Pergunta: Quais são os desafios e oportunidades para fortalecer o papel do setor técnico nos debates e políticas sobre criptografia na região?


Sofía Celi: O setor técnico tem a ampla oportunidade de migrar os canais de comunicações que oferecem ao público protocolos que sejam seguros e dêem propriedades de privacidade. Apesar disso, falta apoio desses setores contratando especialistas em segurança e privacidade.

Pergunta: Quais são as implicações da dependência dos povos da América Latina e do Caribenhas soluções criptográficas do Norte Global? Lembrando o caso CryptoAG, uma empresa dirigida pela CIA em segredo para vender soluções de criptografia intencionalmente defeituosa do ponto de vista técnico aos governos nacionais, como seria possível obter a soberania criptográfica?
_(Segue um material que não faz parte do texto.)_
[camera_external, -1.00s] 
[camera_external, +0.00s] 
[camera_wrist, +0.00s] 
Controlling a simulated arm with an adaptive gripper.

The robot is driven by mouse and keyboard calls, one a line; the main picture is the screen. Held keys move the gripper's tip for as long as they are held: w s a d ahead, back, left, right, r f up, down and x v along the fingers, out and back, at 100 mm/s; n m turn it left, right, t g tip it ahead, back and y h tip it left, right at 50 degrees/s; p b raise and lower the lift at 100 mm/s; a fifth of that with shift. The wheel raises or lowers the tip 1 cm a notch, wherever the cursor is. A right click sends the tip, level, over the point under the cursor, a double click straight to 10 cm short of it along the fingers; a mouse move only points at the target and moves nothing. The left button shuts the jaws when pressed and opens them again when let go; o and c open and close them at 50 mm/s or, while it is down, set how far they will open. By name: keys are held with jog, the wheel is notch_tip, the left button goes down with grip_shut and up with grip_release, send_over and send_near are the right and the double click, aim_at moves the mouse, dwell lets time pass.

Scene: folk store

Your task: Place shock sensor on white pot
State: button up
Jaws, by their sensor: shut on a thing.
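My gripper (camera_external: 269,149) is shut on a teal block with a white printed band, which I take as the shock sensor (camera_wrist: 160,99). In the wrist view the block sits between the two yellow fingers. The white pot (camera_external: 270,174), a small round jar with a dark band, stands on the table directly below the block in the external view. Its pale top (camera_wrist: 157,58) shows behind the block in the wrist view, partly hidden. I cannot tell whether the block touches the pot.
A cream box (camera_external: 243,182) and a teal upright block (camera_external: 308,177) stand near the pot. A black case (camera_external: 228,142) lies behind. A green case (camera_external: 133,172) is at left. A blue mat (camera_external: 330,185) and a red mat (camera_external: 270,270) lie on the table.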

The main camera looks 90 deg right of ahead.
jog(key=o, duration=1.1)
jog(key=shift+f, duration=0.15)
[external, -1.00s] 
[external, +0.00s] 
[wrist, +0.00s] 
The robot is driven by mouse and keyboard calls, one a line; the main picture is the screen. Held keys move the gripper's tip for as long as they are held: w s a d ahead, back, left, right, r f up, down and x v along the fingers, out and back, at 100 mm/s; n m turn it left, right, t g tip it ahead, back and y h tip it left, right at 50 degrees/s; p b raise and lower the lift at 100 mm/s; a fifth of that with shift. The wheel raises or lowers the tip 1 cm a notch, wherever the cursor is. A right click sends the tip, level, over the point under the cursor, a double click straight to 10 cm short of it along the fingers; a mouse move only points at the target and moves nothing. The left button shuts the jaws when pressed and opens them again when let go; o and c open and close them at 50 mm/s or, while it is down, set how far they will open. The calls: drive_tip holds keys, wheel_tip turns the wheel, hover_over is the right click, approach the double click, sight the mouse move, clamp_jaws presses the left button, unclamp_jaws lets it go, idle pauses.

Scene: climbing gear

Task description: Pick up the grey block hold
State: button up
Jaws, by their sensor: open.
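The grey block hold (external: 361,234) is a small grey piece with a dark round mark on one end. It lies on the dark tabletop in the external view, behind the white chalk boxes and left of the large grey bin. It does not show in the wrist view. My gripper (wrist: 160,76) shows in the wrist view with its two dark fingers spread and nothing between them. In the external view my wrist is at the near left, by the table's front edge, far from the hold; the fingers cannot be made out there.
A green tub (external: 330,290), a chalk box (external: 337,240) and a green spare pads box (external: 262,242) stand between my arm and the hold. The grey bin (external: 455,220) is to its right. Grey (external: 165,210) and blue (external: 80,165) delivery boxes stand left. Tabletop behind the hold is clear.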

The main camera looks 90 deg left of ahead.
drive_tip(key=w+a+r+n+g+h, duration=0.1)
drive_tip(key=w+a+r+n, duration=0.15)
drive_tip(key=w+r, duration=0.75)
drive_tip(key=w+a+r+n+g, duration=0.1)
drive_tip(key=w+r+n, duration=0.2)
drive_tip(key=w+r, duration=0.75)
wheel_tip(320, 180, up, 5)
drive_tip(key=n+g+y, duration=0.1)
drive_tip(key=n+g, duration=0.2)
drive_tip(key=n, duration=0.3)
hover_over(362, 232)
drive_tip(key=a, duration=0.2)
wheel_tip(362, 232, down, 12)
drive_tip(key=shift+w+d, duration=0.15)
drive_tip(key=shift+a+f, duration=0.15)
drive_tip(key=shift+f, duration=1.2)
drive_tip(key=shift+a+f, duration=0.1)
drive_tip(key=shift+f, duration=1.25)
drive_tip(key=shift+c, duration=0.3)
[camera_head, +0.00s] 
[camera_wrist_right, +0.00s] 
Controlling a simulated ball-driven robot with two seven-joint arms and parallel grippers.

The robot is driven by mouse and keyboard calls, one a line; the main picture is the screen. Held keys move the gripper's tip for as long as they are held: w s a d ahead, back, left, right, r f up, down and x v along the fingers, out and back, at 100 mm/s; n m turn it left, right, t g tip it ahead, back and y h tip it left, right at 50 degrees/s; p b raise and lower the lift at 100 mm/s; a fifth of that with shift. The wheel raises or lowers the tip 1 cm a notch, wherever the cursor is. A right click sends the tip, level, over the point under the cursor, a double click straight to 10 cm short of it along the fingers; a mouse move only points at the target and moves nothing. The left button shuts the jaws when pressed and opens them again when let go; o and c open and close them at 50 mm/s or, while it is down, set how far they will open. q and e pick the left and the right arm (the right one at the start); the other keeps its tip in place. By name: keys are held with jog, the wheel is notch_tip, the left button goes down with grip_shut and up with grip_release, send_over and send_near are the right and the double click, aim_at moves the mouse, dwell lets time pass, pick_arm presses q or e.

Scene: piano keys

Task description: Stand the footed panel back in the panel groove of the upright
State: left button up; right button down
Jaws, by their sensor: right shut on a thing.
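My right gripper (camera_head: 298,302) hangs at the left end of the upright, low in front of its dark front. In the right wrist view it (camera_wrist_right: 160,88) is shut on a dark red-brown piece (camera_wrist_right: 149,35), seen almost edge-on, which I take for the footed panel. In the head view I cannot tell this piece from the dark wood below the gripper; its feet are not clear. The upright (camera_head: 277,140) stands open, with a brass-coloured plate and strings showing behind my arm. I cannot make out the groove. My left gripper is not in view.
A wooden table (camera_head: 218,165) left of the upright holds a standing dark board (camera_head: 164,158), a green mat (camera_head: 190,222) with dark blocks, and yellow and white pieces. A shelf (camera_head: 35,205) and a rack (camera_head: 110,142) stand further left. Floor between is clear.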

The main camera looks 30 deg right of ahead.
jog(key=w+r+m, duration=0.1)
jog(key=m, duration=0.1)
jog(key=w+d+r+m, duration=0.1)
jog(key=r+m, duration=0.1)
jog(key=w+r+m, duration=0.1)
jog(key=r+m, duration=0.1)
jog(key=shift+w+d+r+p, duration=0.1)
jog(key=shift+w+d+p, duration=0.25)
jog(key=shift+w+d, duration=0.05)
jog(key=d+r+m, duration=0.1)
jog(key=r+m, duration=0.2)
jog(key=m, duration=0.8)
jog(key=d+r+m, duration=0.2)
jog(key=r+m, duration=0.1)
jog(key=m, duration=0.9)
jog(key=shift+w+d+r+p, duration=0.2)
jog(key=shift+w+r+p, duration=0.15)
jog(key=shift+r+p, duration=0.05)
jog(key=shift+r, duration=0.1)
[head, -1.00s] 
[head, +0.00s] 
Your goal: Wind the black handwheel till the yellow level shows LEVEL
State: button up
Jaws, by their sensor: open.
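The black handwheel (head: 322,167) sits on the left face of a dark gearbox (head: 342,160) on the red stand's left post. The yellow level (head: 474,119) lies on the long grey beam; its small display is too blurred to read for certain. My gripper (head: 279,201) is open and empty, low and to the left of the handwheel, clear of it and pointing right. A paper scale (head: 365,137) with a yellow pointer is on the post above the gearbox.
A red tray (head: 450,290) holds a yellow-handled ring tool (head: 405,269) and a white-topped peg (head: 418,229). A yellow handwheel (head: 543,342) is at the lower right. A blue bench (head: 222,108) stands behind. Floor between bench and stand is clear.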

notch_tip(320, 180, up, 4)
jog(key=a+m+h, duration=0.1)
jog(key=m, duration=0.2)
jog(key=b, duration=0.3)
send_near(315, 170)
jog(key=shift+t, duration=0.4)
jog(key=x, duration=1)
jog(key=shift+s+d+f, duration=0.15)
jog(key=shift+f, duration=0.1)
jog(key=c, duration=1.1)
Sofía Celi: Como mencionei anteriormente, a maior parte da criptografia que desenvolvemos está
disponível para o uso de todas as pessoas já que os algoritmos (e o código associado a eles) são abertos e livres. Apesar disso, as vezes falta o conhecimento na região (não por falta de especialistas – que existem – mas por falta de conhecimento de sua existência) para implementar esses algoritmos e se escolhe, muitas vezes, pela compra de software à sua criação. Igualmente, falta a criação de institutos que padronizam algoritmos criptográficos para o uso na região (ou para seu uso global) que sejam abertos e possam ser publicamente averiguados e criticados. Não é suficiente propor um algoritmo a ser utilizado, mas ele deve ser publicamente analisado pela comunidade criptográfica acadêmica, verificado e revisado entre pares. Falta a criação desse tipo de instituto, processos, conhecimento e comunidade na região.

Por outro lado, falta as comunidades de padronização e acadêmicas envolverem também a comunidade da ALC: deve ser um esforço de ambas as partes.